Begin Exercise material
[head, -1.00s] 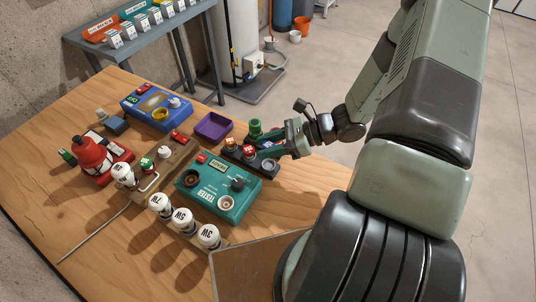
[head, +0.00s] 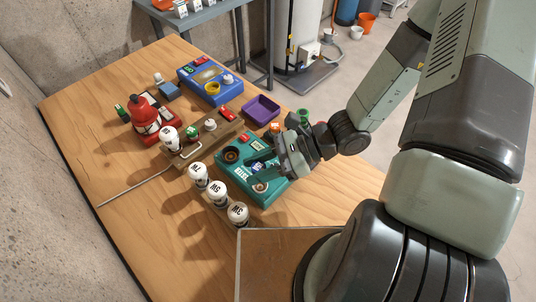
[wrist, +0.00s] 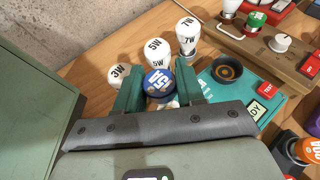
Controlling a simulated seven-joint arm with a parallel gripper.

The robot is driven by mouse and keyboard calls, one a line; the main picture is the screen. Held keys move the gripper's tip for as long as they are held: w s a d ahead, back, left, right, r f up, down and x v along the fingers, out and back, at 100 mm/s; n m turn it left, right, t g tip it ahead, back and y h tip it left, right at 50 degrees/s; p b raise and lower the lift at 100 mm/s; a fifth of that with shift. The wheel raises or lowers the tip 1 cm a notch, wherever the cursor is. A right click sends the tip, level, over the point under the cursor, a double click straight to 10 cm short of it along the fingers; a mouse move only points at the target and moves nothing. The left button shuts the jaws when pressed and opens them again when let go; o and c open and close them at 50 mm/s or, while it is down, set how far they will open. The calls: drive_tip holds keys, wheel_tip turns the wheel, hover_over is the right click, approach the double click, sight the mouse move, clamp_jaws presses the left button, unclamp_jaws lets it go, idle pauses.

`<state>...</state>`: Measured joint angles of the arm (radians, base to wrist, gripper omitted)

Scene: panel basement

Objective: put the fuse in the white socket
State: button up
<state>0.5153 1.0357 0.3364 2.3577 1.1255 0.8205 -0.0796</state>
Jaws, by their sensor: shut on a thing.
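My gripper (head: 264,175) is over the near right part of the teal tester (head: 228,171). In the wrist view its two green fingers (wrist: 158,88) are shut on a fuse with a round blue top (wrist: 158,80), marked 15A. The pale ring of the white socket (head: 260,188) shows on the tester, right by the fingertips and partly covered by them. White shows just below the fuse top in the wrist view; I cannot tell whether it is fuse body or socket. A dark socket (wrist: 227,70) on the tester is empty and stands apart to the right.
White bulbs (wrist: 157,50) marked in watts stand in a row close beside the tester. Behind it are a purple tray (head: 262,109), a blue device (head: 208,84) and a wooden board with a handle (head: 197,146). An orange fuse (wrist: 312,150) is at the wrist view's right edge.

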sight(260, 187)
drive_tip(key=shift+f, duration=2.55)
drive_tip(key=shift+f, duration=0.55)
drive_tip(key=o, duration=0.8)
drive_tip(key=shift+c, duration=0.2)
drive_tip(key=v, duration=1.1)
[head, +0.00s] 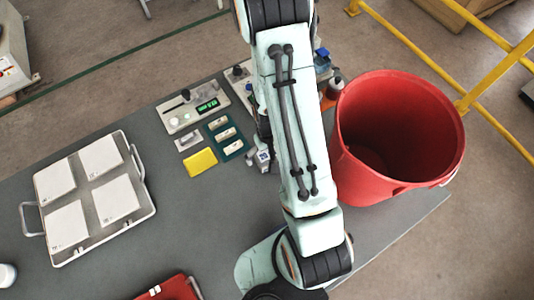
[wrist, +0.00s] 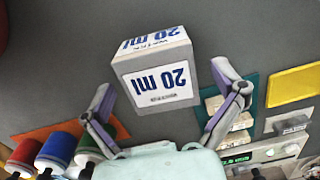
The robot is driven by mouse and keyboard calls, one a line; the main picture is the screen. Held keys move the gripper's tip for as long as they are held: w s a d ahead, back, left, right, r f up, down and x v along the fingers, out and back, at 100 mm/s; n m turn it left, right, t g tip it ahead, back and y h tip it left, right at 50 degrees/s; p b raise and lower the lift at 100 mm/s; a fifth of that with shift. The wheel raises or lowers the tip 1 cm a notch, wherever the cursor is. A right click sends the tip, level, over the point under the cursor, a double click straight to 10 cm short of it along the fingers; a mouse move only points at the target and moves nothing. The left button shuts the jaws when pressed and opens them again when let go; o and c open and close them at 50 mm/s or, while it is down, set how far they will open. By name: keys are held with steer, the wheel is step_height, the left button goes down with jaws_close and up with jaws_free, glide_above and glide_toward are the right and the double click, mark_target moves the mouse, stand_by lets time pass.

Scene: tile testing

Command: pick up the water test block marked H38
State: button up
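A pale grey block (wrist: 155,72) with white labels reading "20 ml" in blue stands in the wrist view, between the fingers of my gripper (wrist: 163,80). The small print under the number is too blurred to read, and I cannot make out an H38 mark. My gripper is open, with a finger on each side of the block and gaps showing between fingers and block. In the head view the block (head: 264,157) shows as a small white shape with blue marks beside my arm, which hides most of the gripper.
A red bucket (head: 365,185) stands right of my arm. A green tray of small pale blocks (head: 226,132), a yellow pad (head: 201,162) and a meter with a green display (head: 207,106) lie left of it.

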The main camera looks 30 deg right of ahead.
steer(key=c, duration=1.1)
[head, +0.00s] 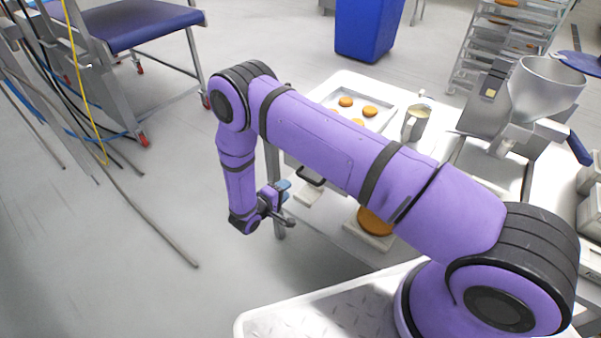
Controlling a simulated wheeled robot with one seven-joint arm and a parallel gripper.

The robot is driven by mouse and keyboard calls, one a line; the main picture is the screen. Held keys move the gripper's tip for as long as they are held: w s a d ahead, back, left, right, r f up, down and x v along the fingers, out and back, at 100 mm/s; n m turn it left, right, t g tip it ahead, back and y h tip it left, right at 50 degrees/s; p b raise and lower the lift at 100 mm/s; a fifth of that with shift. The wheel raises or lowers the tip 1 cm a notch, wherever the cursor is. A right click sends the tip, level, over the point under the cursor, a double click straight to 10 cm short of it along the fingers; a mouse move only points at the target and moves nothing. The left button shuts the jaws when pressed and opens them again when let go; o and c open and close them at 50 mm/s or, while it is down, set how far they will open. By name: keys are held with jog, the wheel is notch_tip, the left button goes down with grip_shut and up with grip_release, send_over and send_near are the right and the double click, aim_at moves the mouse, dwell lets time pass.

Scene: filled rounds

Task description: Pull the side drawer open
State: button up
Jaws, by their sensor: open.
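My gripper (287,204) is at the end of my purple arm, left of the work table (337,85). Its jaws are open, with nothing seen between them. A black handle (310,177) shows under the tabletop, on what looks like the side drawer, a little right of and above my gripper. The gripper appears apart from the handle, though the depth between them is hard to judge. Most of the drawer front is hidden behind my arm, so I cannot tell whether it stands open.
A tray (383,120) with several orange-brown rounds and a metal jug (415,122) are on the tabletop. A larger round (375,221) sits lower down. A metal hopper machine (545,90) stands right. A blue bin (368,28) stands behind.

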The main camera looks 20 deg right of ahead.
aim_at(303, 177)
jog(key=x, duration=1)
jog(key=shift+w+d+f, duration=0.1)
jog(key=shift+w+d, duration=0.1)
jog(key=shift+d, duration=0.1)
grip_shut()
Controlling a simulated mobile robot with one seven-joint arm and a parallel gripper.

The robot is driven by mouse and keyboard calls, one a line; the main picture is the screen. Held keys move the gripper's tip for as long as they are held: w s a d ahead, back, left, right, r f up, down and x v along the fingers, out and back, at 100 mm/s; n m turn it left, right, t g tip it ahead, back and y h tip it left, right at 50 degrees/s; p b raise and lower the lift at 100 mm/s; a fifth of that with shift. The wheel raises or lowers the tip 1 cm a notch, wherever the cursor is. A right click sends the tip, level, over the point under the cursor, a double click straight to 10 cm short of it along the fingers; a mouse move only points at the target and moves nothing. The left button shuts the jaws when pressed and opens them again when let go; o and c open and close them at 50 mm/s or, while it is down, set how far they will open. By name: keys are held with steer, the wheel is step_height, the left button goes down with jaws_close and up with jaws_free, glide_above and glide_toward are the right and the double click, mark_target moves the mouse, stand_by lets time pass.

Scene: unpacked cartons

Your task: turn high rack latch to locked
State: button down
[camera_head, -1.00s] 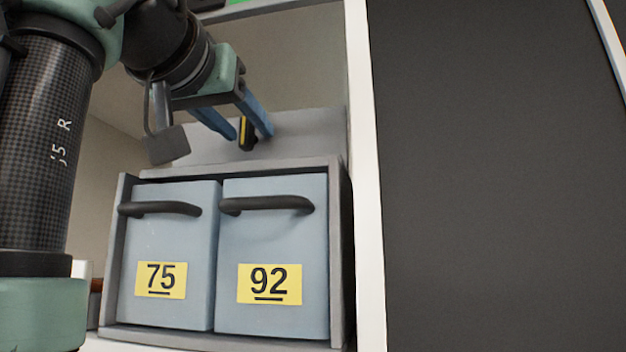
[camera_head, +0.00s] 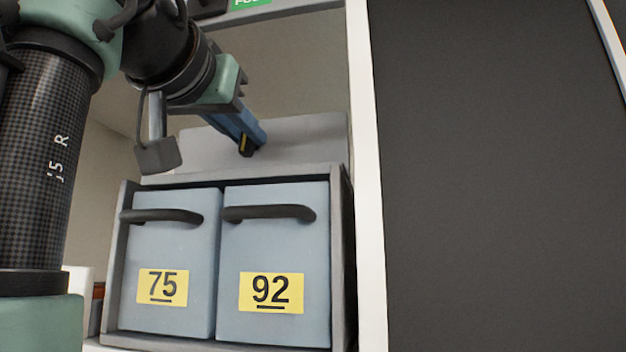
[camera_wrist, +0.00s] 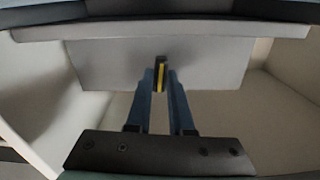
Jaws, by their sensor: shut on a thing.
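The latch (camera_head: 246,147) is a small black handle with a yellow stripe on a grey plate (camera_head: 310,135) above the two drawers. In the wrist view the latch (camera_wrist: 160,75) stands out from the plate, its yellow stripe running lengthwise. My gripper (camera_head: 250,137) has blue fingers and is shut on the latch. In the wrist view its fingertips (camera_wrist: 161,80) lie on either side of the latch. The fingers hide part of the latch in the head view. I cannot read any lock marking on the plate.
Two blue-grey drawers with black handles, labelled 75 (camera_head: 162,287) and 92 (camera_head: 271,292), sit in a grey cabinet just below. A white upright (camera_head: 366,180) and a large dark panel (camera_head: 490,180) stand to the right. A shelf edge with a green label (camera_head: 251,3) is above.

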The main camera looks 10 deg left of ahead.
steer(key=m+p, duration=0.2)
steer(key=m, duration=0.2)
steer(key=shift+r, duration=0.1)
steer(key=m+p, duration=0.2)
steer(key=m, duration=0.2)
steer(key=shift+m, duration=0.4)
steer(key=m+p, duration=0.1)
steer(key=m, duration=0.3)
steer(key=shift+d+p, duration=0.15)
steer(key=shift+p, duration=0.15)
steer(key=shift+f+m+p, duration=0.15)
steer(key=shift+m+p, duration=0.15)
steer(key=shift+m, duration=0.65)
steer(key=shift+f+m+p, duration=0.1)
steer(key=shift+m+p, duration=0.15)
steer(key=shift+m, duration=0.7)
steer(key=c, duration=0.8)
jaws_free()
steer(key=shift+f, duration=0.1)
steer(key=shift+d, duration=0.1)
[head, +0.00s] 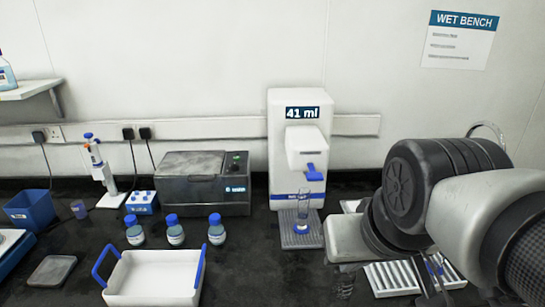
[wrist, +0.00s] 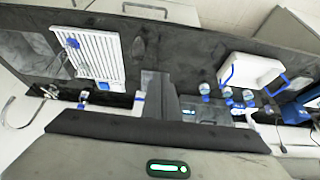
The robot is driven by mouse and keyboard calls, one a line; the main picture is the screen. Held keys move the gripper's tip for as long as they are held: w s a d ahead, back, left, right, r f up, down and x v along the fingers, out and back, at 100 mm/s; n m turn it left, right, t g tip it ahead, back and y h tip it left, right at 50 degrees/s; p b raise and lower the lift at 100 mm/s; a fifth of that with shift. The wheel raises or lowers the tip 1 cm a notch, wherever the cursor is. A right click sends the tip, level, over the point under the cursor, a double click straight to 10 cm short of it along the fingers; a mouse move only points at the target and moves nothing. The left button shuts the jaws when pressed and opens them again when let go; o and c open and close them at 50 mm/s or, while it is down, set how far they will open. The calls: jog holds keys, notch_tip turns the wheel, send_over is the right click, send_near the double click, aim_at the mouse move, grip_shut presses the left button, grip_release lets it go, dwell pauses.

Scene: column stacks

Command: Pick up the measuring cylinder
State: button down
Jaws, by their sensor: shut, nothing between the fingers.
End Exercise material
__Set task__. Scan the data above; copy every line where "joint" appears.

__Result__.
Controlling a simulated seven-joint arm with a parallel gripper.
`<state>...</state>`: Measured joint angles of the arm (radians, base to wrist, gripper omitted)
Controlling a simulated wheeled robot with one seven-joint arm and a parallel gripper.
Controlling a simulated mobile robot with one seven-joint arm and a parallel gripper.

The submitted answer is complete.